I understood very well that the victory did not belong to the Frente Amplio, the left-wing political coalition that became the target of the US-backed covert anti-Communist manipulations that allowed the dictatorship to take hold after the 1971 elections, but rather, the real triumph was that of nonviolent political engagement. The Tupamaro movement had initiated a romantic, Robin Hood–style scheme for redistribution of wealth that escalated out of control. But they eventually developed a political wing and joined the Frente Amplio, beginning upon a peaceful path of creating change through legitimate participation in the political process.
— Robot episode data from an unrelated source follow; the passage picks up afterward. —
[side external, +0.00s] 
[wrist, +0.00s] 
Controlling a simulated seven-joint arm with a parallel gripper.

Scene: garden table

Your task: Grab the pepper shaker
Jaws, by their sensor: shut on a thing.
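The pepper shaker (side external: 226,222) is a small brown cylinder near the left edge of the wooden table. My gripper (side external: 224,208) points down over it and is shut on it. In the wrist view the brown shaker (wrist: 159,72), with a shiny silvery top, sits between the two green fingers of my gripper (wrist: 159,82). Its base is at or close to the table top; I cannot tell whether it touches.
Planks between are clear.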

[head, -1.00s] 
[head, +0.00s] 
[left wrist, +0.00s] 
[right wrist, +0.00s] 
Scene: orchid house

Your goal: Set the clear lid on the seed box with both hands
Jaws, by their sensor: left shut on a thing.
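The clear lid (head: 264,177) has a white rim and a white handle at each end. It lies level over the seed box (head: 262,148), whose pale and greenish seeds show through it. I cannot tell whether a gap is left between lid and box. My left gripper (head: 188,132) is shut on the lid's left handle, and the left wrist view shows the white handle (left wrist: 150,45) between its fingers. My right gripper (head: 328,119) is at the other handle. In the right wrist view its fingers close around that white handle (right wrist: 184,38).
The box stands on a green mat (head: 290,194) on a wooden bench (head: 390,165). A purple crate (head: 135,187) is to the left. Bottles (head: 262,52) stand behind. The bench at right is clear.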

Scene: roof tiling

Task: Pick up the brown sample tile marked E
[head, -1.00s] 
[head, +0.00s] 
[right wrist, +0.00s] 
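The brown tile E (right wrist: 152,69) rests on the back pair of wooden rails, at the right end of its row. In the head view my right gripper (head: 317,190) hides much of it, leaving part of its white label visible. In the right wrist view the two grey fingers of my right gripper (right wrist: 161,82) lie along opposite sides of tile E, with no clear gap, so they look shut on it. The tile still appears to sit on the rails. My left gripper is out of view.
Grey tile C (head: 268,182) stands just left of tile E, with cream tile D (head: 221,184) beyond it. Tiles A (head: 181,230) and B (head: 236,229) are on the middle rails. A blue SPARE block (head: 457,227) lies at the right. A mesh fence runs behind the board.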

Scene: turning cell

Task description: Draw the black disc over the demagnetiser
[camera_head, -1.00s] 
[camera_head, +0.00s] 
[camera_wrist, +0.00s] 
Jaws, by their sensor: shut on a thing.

I understood the desperation with which the opposition party, during the 2009 elections, had tried to paint Mujica as a wild-eyed leftist who still had violent intentions at heart. And I understood the importance of Mujica’s acceptance speech recalling a patriarchy that went back to the very founding of the Uruguayan nation.

I understood this in reference to the love and admiration that the Uruguayan people hold for their founding father, José Gervasio Artigas. He was not only “the Liberator” of Uruguay, in military terms, but he is also revered as being a true renaissance man—a skilled outdoorsman, naturalist, and progressive social philosopher who played guitar and sang, knew the indigenous Charrúa people well, spoke eloquently, and proposed a visionary multicultural, multiethnic, federalist “American Plan” that was the western hemisphere’s first attempt at land reform, under the slogan, “Los más infelices serán los más privilegiados,” “The most unhappy will be the most privileged.” His personage expresses the marriage of democratic self-rule, imbibed with the fiercely independent spirit of the austere and self-sufficient gaucho, with socialist ideas about connecting all members of society together in order to create a synergistic whole that benefits all. Artigas’s philosophy persevered through the attempts of Argentina and Brazil to fold the Eastern Republic of Uruguay into their own New World empires. Then, in 1913, after nearly a century of constant rebellion raised by rural caudillos against the democratic rule of the urban intellectuals in Montevideo finally came to an end, ideology known as Batllismo set in motion programs for an “interventionist and redistributor” government with an ample body of social policies. This was the continuity to which Mujica had referred when reassuring the nation that his election was not such a radical turn of events for Uruguay.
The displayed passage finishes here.